» **PROBLEM DESCRIPTION**
Output the lines that follow exactly as they are.

» **GIVEN MATERIAL**
<<<<

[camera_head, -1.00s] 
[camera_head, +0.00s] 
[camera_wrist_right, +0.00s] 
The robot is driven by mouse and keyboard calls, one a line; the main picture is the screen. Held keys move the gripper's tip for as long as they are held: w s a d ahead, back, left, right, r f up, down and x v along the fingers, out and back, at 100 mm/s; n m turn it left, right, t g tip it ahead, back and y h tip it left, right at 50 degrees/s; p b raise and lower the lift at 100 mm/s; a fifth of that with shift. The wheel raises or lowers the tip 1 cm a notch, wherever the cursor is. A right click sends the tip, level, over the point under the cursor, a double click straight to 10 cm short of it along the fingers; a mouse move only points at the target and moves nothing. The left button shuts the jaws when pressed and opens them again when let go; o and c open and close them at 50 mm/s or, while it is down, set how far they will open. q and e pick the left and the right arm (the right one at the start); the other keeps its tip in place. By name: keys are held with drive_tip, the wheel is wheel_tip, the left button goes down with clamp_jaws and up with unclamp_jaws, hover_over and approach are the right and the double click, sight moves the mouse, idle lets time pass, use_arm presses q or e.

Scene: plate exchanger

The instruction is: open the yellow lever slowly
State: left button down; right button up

>>>>

» **RESPONSE TO THE EXERCISE**
[camera_head, -1.00s] 
[camera_head, +0.00s] 
[camera_wrist_right, +0.00s] 
The robot is driven by mouse and keyboard calls, one a line; the main picture is the screen. Held keys move the gripper's tip for as long as they are held: w s a d ahead, back, left, right, r f up, down and x v along the fingers, out and back, at 100 mm/s; n m turn it left, right, t g tip it ahead, back and y h tip it left, right at 50 degrees/s; p b raise and lower the lift at 100 mm/s; a fifth of that with shift. The wheel raises or lowers the tip 1 cm a notch, wherever the cursor is. A right click sends the tip, level, over the point under the cursor, a double click straight to 10 cm short of it along the fingers; a mouse move only points at the target and moves nothing. The left button shuts the jaws when pressed and opens them again when let go; o and c open and close them at 50 mm/s or, while it is down, set how far they will open. q and e pick the left and the right arm (the right one at the start); the other keeps its tip in place. By name: keys are held with drive_tip, the wheel is wheel_tip, the left button goes down with clamp_jaws and up with unclamp_jaws, hover_over and approach are the right and the double click, sight moves the mouse, idle lets time pass, use_arm presses q or e.

Scene: plate exchanger

The instruction is: open the yellow lever slowly
State: left button down; right button up

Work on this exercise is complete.